Redox-Chemical Electron Storage on Sub-5 nm Gold Nanoparticles Compromised by Coulomb Repulsion

Noble metal nanoparticles are known to act as redox catalysts or cocatalysts in important reactions including water splitting, nitrogen fixation, or CO2 reduction. In case their diameter falls below about 10 nm, the literature is split between, on the one hand, reports of ever-increasing catalytic activity with decreasing diameter and, on the other hand, reports about an optimal diameter of about 3–6 nm, below which the catalytic activity decreases rapidly. In our study, we use the model reduction of ferricyanide to ferrocyanide catalyzed by gold nanoparticles to demonstrate that, determined by the oxidative counter-reaction, different dependencies of the catalytic activity on diminishing nanoparticle diameter exist.
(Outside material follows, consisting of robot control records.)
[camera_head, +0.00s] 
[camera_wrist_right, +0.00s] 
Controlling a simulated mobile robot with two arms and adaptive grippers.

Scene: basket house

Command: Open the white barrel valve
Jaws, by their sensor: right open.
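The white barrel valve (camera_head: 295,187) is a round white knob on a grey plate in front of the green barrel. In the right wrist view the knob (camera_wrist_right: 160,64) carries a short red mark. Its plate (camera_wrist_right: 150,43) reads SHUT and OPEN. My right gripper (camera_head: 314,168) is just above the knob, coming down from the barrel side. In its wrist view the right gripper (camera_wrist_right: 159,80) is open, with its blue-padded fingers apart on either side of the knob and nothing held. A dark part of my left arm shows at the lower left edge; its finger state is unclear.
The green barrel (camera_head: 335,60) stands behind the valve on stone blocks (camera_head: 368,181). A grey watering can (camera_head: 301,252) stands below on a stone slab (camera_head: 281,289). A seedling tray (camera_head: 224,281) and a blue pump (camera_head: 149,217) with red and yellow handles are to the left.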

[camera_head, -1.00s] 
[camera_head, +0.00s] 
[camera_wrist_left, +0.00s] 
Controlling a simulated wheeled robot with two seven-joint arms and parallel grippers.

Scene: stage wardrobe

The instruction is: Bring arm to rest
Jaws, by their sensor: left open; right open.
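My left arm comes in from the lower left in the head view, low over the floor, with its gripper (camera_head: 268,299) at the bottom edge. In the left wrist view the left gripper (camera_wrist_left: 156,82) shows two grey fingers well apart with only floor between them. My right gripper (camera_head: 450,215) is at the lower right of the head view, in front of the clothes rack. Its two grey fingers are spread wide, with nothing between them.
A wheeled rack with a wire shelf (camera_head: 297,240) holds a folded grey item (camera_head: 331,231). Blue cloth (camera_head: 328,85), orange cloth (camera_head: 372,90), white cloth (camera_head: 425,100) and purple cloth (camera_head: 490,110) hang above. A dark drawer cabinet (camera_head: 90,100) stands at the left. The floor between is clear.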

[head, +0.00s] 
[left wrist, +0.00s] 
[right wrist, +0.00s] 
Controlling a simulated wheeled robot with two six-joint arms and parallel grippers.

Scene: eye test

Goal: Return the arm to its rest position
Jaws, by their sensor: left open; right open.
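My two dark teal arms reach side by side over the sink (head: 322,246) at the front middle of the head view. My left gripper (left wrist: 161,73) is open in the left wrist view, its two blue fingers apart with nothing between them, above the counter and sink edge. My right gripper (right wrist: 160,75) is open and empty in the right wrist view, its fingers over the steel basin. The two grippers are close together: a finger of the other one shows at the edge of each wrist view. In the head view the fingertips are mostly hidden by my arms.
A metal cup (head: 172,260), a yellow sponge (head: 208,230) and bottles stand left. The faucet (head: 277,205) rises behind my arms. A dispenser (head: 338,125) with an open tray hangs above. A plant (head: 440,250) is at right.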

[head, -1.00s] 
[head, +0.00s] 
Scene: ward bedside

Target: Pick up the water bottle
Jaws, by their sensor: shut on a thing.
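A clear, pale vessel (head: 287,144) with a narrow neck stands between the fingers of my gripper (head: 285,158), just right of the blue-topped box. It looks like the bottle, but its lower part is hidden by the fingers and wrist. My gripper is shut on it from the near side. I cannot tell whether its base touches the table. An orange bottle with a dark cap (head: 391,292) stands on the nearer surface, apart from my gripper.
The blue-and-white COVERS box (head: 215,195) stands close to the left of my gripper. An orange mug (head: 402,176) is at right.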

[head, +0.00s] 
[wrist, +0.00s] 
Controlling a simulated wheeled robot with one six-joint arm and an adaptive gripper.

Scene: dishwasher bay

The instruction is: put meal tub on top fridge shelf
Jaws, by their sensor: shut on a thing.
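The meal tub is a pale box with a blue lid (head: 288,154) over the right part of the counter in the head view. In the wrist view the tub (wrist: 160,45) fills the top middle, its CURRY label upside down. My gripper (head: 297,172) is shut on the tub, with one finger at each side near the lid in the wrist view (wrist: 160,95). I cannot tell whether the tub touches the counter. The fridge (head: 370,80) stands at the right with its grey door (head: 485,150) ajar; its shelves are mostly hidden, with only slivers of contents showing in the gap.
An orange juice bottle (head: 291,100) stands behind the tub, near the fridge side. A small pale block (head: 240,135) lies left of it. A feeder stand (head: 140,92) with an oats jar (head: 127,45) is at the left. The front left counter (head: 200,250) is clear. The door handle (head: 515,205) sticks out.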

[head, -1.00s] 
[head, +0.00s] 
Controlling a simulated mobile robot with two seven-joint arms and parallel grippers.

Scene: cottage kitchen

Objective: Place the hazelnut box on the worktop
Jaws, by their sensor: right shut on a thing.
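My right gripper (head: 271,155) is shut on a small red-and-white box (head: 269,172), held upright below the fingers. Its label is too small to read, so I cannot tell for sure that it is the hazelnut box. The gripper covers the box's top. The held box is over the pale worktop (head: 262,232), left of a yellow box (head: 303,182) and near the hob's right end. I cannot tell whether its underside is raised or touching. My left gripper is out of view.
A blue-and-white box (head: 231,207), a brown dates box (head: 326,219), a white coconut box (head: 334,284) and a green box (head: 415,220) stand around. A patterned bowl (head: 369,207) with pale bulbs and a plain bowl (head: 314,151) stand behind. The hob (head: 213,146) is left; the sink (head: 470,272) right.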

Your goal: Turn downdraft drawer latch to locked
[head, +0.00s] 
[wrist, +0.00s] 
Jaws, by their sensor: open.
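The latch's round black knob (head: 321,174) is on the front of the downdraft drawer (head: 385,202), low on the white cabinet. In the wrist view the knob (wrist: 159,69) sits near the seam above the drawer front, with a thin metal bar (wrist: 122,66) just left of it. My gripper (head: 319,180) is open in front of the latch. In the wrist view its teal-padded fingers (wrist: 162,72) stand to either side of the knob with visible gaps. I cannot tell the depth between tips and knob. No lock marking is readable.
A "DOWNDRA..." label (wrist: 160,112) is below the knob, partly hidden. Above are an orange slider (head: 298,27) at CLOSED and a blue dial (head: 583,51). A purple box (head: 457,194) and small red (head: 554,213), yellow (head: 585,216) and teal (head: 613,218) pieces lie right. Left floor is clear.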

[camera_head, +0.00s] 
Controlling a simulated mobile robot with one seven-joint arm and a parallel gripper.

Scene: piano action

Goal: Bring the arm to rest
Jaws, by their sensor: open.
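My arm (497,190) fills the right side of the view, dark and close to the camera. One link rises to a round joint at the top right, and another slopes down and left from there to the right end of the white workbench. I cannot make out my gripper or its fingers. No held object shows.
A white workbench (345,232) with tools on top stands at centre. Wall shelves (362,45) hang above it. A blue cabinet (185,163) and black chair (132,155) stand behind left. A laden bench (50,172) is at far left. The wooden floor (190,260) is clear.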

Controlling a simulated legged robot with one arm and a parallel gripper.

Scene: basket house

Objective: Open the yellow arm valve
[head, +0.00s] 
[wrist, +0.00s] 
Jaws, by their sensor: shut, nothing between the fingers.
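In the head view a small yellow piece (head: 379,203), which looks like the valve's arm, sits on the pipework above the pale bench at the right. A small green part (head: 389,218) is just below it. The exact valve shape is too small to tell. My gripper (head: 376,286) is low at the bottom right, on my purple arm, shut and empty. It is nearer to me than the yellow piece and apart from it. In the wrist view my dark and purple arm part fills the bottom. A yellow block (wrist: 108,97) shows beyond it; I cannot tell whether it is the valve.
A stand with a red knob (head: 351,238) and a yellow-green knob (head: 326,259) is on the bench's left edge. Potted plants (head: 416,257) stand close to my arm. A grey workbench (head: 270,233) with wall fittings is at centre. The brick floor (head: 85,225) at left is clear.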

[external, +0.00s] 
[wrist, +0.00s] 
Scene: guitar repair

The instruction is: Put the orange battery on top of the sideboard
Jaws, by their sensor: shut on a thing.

If no intermediate charge storage takes place, the catalytic activity increases monotonically roughly with the inverse of the diameter, down to 2 nm. If, however, a strong reductant is present, the nanoparticles act as an intermediate storage of electrons, so-called nanocathodes, which is compromised by Coulomb repulsion. This leads to an optimal diameter of 4–5 nm. It is the strength of this study that exactly the same batches of gold nanoparticles and the same model reduction are used so that the parameter space for the different size dependence of the catalytic activity is limited to the differences in oxidative counter-reactions.